Аналогичной представляется судьба в Геродотовом изложении и второго фрагмента рассматриваемого эпического повествования, где мы встречаемся с символическими кодами скифской культуры, – эпизода с «дарами», посланными Дарию Иданфирсом (Herod. IV, 127 и 131 – 132). Оскорбленный требованием подчиниться персам, скифский царь отвечает: «Тебе вместо даров земли и воды я пошлю такие дары, какие приличествует тебе получить». Позднее, увидев, что Дарий оказался в затруднительном положении, «скифские цари послали глашатая поднести Дарию дары: птицу, мышь, лягушку и пять стрел.
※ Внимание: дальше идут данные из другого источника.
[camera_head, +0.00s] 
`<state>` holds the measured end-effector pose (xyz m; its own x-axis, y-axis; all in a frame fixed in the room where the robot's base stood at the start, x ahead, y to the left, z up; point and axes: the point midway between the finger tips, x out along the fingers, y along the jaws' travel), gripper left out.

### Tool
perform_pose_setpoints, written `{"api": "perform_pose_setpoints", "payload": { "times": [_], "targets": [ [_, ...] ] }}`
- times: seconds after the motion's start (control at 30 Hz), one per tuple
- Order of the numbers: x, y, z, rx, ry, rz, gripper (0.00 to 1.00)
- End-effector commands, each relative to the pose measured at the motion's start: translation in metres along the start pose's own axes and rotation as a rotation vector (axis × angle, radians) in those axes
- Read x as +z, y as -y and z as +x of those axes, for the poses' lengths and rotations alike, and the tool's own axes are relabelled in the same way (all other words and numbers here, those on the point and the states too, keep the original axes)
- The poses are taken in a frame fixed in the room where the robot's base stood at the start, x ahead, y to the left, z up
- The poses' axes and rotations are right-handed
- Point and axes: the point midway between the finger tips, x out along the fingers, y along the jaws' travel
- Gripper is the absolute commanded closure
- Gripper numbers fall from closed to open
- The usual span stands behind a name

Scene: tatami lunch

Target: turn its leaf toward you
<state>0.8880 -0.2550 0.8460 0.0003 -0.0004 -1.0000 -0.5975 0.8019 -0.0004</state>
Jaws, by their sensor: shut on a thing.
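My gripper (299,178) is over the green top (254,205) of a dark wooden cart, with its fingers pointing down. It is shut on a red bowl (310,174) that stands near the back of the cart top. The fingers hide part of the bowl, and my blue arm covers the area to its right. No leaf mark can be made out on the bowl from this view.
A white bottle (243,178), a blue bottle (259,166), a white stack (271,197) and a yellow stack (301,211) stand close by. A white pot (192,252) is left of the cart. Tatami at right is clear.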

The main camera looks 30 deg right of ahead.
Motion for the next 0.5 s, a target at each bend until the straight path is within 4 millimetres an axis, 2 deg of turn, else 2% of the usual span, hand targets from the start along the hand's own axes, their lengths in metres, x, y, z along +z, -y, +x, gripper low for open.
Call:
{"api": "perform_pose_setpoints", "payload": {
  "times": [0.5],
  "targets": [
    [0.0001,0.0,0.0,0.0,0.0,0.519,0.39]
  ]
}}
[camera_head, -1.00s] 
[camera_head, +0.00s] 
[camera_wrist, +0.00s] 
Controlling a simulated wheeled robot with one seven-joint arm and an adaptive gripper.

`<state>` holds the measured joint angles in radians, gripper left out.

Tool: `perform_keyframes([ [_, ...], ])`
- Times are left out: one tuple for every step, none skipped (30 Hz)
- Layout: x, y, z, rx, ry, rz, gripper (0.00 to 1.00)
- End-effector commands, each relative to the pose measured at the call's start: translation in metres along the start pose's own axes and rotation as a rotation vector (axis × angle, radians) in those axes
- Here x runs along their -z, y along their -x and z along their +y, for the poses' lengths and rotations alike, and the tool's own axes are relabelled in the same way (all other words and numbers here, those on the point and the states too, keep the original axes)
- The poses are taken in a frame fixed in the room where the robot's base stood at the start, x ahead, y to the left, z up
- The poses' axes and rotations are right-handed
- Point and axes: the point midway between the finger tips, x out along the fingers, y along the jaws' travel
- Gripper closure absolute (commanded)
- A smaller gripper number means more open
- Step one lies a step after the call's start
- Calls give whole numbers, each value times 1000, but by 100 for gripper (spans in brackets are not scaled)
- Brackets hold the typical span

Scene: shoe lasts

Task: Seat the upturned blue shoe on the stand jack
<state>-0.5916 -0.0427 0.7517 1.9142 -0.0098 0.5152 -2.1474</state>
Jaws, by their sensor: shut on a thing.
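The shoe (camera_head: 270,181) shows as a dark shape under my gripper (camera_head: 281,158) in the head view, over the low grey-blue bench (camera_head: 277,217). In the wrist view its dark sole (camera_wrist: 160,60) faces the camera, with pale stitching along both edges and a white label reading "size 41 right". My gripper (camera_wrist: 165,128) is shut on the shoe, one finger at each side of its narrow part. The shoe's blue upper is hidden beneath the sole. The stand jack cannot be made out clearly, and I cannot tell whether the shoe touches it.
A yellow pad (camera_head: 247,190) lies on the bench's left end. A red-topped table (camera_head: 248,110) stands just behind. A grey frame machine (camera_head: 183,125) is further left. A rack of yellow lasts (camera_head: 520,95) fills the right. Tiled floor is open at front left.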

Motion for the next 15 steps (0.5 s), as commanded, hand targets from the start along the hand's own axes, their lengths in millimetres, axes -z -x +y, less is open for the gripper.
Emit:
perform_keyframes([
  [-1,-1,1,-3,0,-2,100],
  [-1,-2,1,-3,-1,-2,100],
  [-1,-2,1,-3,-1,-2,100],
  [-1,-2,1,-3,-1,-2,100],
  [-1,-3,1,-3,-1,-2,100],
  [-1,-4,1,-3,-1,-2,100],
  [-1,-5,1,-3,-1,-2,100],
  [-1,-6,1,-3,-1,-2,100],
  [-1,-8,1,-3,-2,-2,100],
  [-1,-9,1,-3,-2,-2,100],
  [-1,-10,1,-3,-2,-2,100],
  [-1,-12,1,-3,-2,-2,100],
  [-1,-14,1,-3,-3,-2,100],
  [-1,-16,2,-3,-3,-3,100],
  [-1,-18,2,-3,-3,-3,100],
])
Персы спросили посланца о значении этих даров, но тот ответил, что ему приказано только вручить дары и как можно скорее возвратиться, и предложил самим персам, если они догадливы, объяснить себе значение этих даров. Персы, услышав это, стали совещаться.

Дарий высказал мнение, что скифы отдаются в его власть сами с землею и водой, заключая [так] потому, что мышь живет в земле и питается тем же плодом [земным], каким и человек, лягушка [живет] в воде, птица более всего походит на лошадь, а под видом стрел они передают-де ему свою военную силу. Такое мнение было высказано Дарием; противоречило этому мнению объяснение Гобрия, одного из семи лиц, участвовавших в низвержении мага; он толковал смысл даров так: “Если вы, персы, не улетите в небеса, превратившись в птиц, или не скроетесь в землю, подобно мышам, или не прыгнете в озера, превратившись в лягушек, то не возвратитесь назад, будучи поражены этими стрелами”».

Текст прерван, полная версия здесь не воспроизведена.